Depletion in Groundwater Levels | 30 Jul 2022

For Prelims: Central Ground Water Board (CGWB), Atal Bhujal Yojana (Atal Jal), Jal Shakti Abhiyan (JSA), Ground Water Depletion

For Mains: Ground Water Depletion, Government Policies and Interventions

Why in News?

As per the recent analysis done by Central Ground Water Board (CGWB), Ground water levels in some parts of the Country are declining.

  • The data collected by CGWB during November 2021 when compared with the decadal mean of November 2011 to Nov 2020 indicates that about 70% wells have registered rise in water level whereas, about 30% of the wells monitored have registered decline in ground water level mostly in the range of 0–2 m.

What is the Present Status of Groundwater Depletion in India?

  • Status of Groundwater Depletion:
    • According to the CGWB, with 230 billion metre cubes of groundwater drawn out each year for irrigating agriculture lands in India, many parts of the country are experiencing rapid depletion of groundwater.
    • The total estimated groundwater depletion in India is in the range of 122–199 billion metre cubes.
    • 89% of ground water extracted is used in the irrigation sector, making it the highest category user in the country.
      • This is followed by ground water for domestic use which is 9% of the extracted groundwater. Industrial use of ground water is 2%. 50% of urban water requirements and 85% of rural domestic water requirements are also fulfilled by ground water.
  • Causes:
    • Green Revolution: Green Revolution enabled water intensive crops to be grown in drought prone/ water deficit regions, leading to over extraction of groundwater.
      • Frequent pumping of water from the ground without waiting for its replenishment leads to quick depletion.
      • Further, Subsidies on electricity and high MSP (Minimum Support Price) for water intensive crops.
    • Industries Requirement: Water contamination as in the case of pollution by landfills, septic tanks, leaky underground gas tanks, and from overuse of fertilizers and pesticides leading to damage and depletion of groundwater resources.
    • Inadequate Regulation: Inadequate regulation of groundwater encourages the exhaustion of groundwater resources without any penalty.
    • Federal Issue: Water being a State subject, initiatives on water management including water conservation and water harvesting and making available adequate drinkable water to citizens in the Country is primarily States’ responsibility.

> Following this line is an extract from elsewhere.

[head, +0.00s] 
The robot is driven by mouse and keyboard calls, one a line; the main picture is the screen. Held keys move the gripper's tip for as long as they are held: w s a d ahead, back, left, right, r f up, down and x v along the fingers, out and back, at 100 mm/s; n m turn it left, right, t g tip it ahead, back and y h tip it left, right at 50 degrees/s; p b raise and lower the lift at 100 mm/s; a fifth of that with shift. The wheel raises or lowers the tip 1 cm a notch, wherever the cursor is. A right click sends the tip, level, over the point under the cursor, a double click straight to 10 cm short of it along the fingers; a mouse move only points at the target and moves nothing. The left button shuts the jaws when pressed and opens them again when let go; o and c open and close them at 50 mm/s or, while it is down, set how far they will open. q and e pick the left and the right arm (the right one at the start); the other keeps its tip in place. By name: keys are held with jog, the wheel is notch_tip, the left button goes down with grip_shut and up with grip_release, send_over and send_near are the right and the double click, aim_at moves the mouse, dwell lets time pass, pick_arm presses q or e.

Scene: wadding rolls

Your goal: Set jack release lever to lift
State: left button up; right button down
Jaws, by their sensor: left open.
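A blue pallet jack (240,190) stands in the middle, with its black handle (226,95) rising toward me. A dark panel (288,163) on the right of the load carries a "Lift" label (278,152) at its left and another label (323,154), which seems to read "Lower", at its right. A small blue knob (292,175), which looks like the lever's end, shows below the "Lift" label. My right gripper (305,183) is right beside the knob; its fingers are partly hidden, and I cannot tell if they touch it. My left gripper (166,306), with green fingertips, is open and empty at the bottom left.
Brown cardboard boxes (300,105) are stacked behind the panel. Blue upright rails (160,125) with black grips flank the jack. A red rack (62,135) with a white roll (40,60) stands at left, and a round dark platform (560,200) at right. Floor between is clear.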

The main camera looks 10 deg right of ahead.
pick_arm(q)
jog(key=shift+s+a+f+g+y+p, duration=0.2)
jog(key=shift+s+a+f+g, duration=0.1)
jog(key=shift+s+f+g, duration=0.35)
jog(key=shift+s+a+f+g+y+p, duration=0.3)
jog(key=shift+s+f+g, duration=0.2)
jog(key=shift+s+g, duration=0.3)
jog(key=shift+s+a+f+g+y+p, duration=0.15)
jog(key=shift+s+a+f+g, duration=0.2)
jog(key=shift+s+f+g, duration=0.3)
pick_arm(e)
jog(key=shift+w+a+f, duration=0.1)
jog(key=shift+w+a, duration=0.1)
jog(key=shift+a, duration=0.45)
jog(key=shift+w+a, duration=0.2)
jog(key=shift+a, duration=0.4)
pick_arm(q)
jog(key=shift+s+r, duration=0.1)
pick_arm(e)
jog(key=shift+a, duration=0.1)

What is Central Ground Water Board?

  • It is a subordinate office of the Ministry of Water Resources and is the National Apex Agency entrusted with the responsibilities of providing scientific inputs for management, exploration, monitoring, assessment, augmentation and regulation of groundwater resources of the country.
  • It was established in 1970 by renaming the Exploratory Tubewells Organization under the Ministry of Agriculture and later on merged with the Groundwater Wing of the Geological Survey of India during 1972.
  • It has its headquarters at Bhujal Bhawal, Faridabad, Haryana.
  • Various activities related to regulation of ground water development in the country are being looked after by the Central Ground Water Authority (CGWA), constituted under the Environmental (Protection) Act, 1986.

What are the Initiatives Taken by the Government?

  • Central Government:
    • It is promoting the concept of conjunctive use of surface and groundwater based on the village/gram panchayat level water security plan prepared in a scientific manner through participation of communities/stakeholders.
    • Atal Bhujal Yojana (Atal Jal): It is a Rs. 6000 crore Central Sector Scheme with World Bank assistance, for sustainable management of ground water resources with community participation.
    • Jal Shakti Abhiyan (JSA): It was launched in 2019 in 256 water stressed districts in the country to improve water availability including ground water conditions in these areas.
      • It has special emphasis on creation of recharge structures, rejuvenation of traditional water bodies, intensive afforestation etc.
    • Aquifer Mapping and Management Programme: The CGWB has taken up Aquifer Mapping and Management Programme.
      • The program is aimed to delineate aquifer disposition and their characterization for preparation of aquifer/ area specific groundwater management plans with community participation.
    • Atal Mission for Rejuvenation and Urban Transformation (AMRUT): The Mission focuses on development of basic urban infrastructure in the AMRUT cities, such as water supply, sewerage & septage management, storm water drainage, green spaces & parks, and non-motorized urban transport.
  • State Government:
    • There are many states government initiative like,
      • Mukhyamantri Jal Swavlamban Abhiyan’ in Rajasthan,
      • ‘Jalyukt Shibar’ in Maharashtra,
      • ‘Sujalam Sufalam Abhiyan’ in Gujarat,
      • ‘Mission Kakatiya’ in Telangana,
      • Neeru Chettu’ in Andhra Pradesh,
      • Jal Jeevan Hariyali in Bihar,
      • ‘Jal Hi Jeevan’ in Haryana,
      • Kudimaramath scheme in Tamil Nadu.

Way Forward

  • Artificial Recharge of Groundwater: It is the process of spreading or impounding water on the land to increase the infiltration through the soil and percolation to the aquifer or of injecting water by wells directly into the aquifer.
  • Groundwater Management Plants: Installing groundwater management plants at local levels will help the people know the groundwater availability in their area, making them use it wisely.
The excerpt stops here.